今年の桜はあっという間に満開になってしまい、比較的残ってくれていたのが上総久保、高滝、月崎あたりでしょうか、絡めることができましが、ライトアップに関しては飯給で待っていたところ、列車が来るわずか1分前に消灯してしまい、居合わせた人一同の悲鳴が夜の里山にこだますることに。

小湊鐵道キハ40

田んぼに水が入り始めると、水鏡も。そばにいた農家の方が「緑のなんてはじめて見たけど、あれなあに?新鮮だねえ。」と仰ってました。只見線時代のカラーは里山にも合いますし、新顔アピールには良かったようです。

小湊鐵道キハ40

馬立で形は古いけれどまだ6年目のトロッコと、40年選手ながら新顔の40とのいささかややこしい交換風景です。小湊鐵道でキハ200以外の2形式が交換するなんて、沿線住民にとっては全く非日常な景色です。

小湊鐵道キハ40

市原のランドマークをバックに上総村上駅を後にする40。この東北本社色は地の色が真っ白ではなく、アイボリーなのが品もあっていいですね。先日引退した踊り子号の電車もそうでしたが、風景と良く馴染みます。

小湊鐵道キハ40

試運転が続けられる中、ついに営業運転のお知らせが。まずは定期列車としてではなく、貸切のお披露目列車ということですが、驚いたのは急行列車として運転されることと、(夜通し走るわけではないけれど)室内を減光させた夜行列車として運転することです。

お隣いすみ鉄道同様「スペシャル」という意味合いでの「急行」ではありますが、ヘッドマークも準備して、なかなか意気込みを感じるアツい企画です。

小湊鐵道キハ40

コロナ禍で定員を20名程度に抑えたためではありますが、1万円という高額プランにも拘らず、あっという間に売り切れてしまったようで、秋田での同系列引退じきと重なったのも効果的だったのかもしれません。追加運転もされましたが、なかなかの盛況っぷりでした。

小湊鐵道キハ40

一方の2021号車ですが、こちらは雨漏りなどもあったようですし、塗装の状態も2026ほど良くなかったんでしょう、オリジナルカラーのファイアーレッドとモーンアイボリーのツートンに塗り替えられていました。とはいえ、従来の日本ペイントから、艶や耐久性に優れる関西ペイントに変更、多少発色の違いがあるようです。

緑のカラーも良いですが、こうして小湊の車両となった以上、アイデンティティを踏襲するのがむしろ当然かもしれません。それでも細かい部分はかなり熟慮されたようで、識別のためか前面の斜めカットが踏襲され、塗り分け位置もキハ200より低めに設定される一方、デビュー時のキハ200のように雨樋も赤く塗って引き締めています。

小湊鐵道キハ40

いすみのキハ52のような一般色を望む向きもあり、それはそれで面白そうですが、すでに一般色に塗られた他社の40を見る限り、赤の面積が多すぎてちょっと重たい印象、ある程度の長い編成であれば良さそうですが、個人的には40にはこの色分けの方が似合っているように思います。キハ40 2は今後塗り替えが必要になった時、どうなるかが注目です。
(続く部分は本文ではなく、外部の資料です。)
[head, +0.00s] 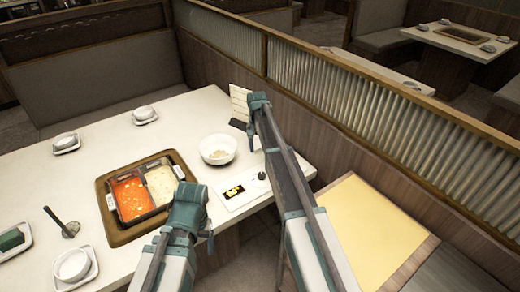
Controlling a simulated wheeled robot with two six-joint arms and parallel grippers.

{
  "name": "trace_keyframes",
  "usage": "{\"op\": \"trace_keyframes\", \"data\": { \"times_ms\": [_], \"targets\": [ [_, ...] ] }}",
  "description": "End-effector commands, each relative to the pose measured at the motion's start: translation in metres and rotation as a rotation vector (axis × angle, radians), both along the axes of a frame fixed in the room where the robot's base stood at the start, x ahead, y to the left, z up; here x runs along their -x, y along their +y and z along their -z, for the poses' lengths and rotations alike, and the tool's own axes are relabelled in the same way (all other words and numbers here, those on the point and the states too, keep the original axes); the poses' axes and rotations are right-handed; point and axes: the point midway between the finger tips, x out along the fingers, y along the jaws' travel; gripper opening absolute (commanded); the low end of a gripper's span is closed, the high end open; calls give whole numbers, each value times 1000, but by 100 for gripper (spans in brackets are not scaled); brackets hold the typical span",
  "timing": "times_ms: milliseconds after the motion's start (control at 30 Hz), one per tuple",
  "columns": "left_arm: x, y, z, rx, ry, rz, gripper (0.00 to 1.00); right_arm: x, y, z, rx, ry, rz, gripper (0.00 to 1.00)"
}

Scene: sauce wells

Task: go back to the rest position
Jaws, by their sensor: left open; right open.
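My left gripper (190,191) is in the lower middle of the head view, above the table's near edge, to the right of the two-part pot. It is open, and I see nothing held in it. My right gripper (257,98) reaches further away, near the wooden partition and to the right of a white bowl (218,149). It is open and appears empty. Its fingers are small and seen from behind. The two arms are apart from each other.
A white panel (241,192) with a dark knob lies near my right arm. A menu stand (239,103) stands by the partition (310,125). Cups on saucers sit left.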

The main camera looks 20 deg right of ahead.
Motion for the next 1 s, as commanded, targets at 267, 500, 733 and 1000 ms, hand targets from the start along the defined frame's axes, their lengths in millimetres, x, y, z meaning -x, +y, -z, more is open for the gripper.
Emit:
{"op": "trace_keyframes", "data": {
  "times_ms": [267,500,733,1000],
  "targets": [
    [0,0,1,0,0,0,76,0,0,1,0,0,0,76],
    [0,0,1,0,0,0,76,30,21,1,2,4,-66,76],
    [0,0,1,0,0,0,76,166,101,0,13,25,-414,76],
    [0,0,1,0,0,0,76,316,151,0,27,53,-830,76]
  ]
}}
小湊色となったキハ40 1はこれから検査のようで、運用開始は6月とも7月とも言われています。小湊鐵道もキハ200同様、本当はオリジナルの新車を入れたかったのかもしれません。災害とコロナで非常に厳しい状況の中、キハ40導入と相成りましたが予想外の恩恵をもたらしてくれるかもしれません。今後の活躍に期待したいと思います。